Forestry - Trees and Tree Products

Forestry
  • An acre of trees can remove about 13 tons of dust and gases every year from the surrounding environment.
  • Every year the average American uses the equivalent of one tree that is 100 feet tall and 16 inches in diameter to fill all his or her wood and paper needs.
  • The single oldest living thing on Earth is a tree.
  • The rings on a cross-section of a cut tree can indicate the tree's age but also provides a history of weather conditions. A thin ring indicates a dry year while a thick ring indicates a wet year.
  • The average American uses 749 pounds of paper per year. Ninety-five percent of houses are built with wood. That means each American uses the equivalent of a 100-foot high, 16-inch diameter tree each year.
  • An average, large healthy tree could have about 2,000 leaves.
  • Forestry ranks among the top 10 employers in 40 of the 50 states.
  • Roughly 4 million tree seedlings are planted each day.
  • Today the US has about the same amount of land covered by trees as it had in 1907.

Paper

  • Paper is produced by the amalgamation of fibers, typically vegetable fibers composed of cellulose, which are subsequently held together by hydrogen bonding.
  • The most common source of these kinds of fibers is wood pulp from pulpwood trees. Vegetable fiber materials such as cotton, hemp, linen, and rice are also used. In Oklahoma the loblolly pine is a fast growing tree used in the production of paper.

Pencils

  • In ancient Rome, scribes wrote on papyrus (an early form of paper) with a thin metal rod called a stylus, which left a light but readable mark. Other early styluses were made of lead.
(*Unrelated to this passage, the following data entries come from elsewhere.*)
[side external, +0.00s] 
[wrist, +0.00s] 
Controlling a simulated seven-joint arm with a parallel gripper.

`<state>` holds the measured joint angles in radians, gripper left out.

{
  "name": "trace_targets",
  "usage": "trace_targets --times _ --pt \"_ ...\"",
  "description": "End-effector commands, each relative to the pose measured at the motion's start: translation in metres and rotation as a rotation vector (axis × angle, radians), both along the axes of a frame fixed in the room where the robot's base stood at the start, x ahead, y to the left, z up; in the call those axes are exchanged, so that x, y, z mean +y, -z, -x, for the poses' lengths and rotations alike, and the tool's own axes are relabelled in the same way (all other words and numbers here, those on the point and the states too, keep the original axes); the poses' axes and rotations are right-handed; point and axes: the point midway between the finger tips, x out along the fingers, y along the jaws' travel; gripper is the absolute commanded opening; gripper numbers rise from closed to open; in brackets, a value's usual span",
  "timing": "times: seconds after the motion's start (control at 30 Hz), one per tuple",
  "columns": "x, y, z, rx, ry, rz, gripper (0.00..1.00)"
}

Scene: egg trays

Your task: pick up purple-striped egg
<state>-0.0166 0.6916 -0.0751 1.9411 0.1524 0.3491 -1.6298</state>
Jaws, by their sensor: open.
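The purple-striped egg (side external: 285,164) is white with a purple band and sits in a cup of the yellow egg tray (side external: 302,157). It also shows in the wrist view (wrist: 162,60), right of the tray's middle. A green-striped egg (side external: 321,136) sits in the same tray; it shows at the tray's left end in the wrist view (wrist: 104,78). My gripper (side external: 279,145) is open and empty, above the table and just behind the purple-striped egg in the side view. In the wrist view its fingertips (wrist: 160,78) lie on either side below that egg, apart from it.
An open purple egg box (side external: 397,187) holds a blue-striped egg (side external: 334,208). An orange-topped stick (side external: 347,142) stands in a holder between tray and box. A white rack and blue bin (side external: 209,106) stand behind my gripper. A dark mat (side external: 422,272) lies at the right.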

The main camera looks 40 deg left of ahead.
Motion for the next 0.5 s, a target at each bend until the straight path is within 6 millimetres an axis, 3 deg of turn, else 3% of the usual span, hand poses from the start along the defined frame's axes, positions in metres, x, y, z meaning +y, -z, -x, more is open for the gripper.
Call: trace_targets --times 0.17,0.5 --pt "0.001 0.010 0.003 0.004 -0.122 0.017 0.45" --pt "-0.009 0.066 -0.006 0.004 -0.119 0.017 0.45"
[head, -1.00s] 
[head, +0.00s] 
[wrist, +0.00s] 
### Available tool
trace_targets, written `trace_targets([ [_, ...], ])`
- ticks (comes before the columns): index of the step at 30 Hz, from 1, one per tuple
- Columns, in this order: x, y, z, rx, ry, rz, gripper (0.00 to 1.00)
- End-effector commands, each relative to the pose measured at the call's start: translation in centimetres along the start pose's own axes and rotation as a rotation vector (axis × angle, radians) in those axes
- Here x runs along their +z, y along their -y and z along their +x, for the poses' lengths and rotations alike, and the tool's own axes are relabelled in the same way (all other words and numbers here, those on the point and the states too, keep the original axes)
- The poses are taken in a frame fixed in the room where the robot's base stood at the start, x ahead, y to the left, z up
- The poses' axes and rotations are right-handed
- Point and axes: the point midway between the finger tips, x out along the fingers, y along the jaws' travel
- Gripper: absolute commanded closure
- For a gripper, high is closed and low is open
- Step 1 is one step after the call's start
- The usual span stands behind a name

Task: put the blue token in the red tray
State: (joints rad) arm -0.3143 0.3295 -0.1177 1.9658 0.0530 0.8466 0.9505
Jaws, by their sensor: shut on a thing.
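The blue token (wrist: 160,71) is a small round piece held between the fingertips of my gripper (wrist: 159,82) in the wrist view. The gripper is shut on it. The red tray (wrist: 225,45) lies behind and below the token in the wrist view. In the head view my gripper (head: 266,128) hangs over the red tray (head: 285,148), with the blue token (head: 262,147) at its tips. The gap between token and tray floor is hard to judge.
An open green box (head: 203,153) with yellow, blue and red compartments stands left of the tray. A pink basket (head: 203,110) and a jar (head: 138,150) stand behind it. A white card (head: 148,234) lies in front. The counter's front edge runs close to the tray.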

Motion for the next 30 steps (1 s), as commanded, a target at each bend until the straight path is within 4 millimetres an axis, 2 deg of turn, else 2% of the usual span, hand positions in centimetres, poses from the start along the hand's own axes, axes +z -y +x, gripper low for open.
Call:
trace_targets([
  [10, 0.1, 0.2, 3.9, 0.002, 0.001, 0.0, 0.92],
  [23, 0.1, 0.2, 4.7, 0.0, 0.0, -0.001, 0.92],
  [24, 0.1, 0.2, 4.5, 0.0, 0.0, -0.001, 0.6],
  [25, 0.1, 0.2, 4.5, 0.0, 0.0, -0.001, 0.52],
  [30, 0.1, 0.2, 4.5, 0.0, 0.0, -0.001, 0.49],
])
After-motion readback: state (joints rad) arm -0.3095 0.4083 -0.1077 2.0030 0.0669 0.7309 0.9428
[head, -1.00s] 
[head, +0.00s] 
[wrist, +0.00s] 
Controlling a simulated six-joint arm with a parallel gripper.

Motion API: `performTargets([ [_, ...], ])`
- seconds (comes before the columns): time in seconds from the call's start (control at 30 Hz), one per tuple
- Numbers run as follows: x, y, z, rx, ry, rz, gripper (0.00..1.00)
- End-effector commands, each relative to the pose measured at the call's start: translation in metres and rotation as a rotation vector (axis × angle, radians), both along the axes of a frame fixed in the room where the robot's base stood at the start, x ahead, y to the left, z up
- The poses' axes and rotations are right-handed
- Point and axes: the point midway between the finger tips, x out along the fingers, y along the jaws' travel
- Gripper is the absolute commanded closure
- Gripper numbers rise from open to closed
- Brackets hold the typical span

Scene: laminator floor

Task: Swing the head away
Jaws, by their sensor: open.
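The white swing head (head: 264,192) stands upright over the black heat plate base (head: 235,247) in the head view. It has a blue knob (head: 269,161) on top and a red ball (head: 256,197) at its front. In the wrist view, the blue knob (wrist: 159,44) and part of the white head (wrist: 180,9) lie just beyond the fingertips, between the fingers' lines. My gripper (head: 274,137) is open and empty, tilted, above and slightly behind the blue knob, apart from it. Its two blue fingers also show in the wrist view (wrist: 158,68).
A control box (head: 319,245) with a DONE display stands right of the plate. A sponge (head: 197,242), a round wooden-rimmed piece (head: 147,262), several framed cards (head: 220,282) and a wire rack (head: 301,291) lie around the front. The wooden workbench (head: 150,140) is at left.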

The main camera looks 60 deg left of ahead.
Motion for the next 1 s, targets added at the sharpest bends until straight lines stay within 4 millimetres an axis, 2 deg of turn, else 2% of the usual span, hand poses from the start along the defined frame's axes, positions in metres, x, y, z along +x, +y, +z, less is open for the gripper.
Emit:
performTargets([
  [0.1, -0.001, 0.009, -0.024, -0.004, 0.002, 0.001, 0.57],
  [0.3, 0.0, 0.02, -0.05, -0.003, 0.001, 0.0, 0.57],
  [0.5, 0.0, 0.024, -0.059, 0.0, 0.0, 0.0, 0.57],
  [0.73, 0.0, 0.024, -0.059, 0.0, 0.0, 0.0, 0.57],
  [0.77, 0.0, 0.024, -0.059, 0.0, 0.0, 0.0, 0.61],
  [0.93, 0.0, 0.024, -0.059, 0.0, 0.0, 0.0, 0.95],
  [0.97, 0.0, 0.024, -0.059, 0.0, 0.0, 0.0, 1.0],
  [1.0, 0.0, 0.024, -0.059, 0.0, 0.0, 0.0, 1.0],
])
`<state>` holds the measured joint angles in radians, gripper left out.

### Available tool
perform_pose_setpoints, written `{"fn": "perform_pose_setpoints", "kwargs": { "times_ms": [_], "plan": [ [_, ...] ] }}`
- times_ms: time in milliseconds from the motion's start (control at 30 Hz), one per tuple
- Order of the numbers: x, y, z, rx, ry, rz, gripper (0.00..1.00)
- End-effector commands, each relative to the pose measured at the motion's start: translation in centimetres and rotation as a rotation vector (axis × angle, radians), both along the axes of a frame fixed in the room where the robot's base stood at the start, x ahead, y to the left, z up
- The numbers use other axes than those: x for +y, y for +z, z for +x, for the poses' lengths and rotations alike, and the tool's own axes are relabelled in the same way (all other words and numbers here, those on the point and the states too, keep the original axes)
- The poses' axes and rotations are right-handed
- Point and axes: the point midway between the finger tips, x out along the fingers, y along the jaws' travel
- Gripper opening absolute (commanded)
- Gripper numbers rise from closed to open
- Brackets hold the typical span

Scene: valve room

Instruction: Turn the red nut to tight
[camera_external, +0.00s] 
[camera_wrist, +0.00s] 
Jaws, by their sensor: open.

Today we still call the core of a pencil the "lead" even though it is made from nontoxic graphite.
  • Graphite came into widespread use following the discovery of a large graphite deposit in Borrowdale, England in 1564. Graphite left a darker mark than lead, but was so soft and brittle that it required a holder. At first, sticks of graphite were wrapped in string. Later, the graphite was inserted into wooden sticks that had been hollowed-out by hand.
  • The first mass-produced pencils were made in Nuremberg, Germany, in 1662. There an active pencil industry developed with famous companies like Faber-Castell established in 1761, Lyra, Steadtler and others growing throughout the 19th century industial revolution.
  • Until the war with England cut off imports, pencils used in America came from overseas. William Monroe, a cabinetmaker in Concord, Massachusetts, made the first American wood pencils in 1812 as did another Concord area maker, the author Henry David Thoreau.
  • The first mass-produced pencils were unpainted, to show off their high-quality wood casings. However, by the 1890s, many manufacturers were painting their pencils and giving them brand names.
  • Early American pencils were made from Eastern Red Cedar, a strong, splinter-resistant wood that grew in Tennessee and other parts of the southeastern United States. Many Northern manufacturers set up wood mills in Tennessee and other Southern states where Eastern Red Cedar grows. Eventually much of the US pencil manufacturing industry established pencil factories in Tennessee where the remaining US producers are primarily concentrated today.
  • By the early 1900s, pencil manufacturers needed additional sources of wood, and turned to California's Sierra Nevada mountains. There they found Incense-cedar, a species that grew in abundance and made superior pencils. California Incense-cedari soon became the wood of choice for domestic and international pencil makers around the world.
  • To ensure the continued availability of Incense-cedar, forest workers have carefully managed the stands of trees in which Incense-cedar grows, and timber companies have been careful to harvest the trees on a sustained-yieldi basis. "Sustained-yield" means that the annual growth of the forest is greater than the amount harvested from the forest. Forests managed on a sustained-yield basis are abundant and healthy, and will continue to provide wood for people and habitat for animals for generations to come.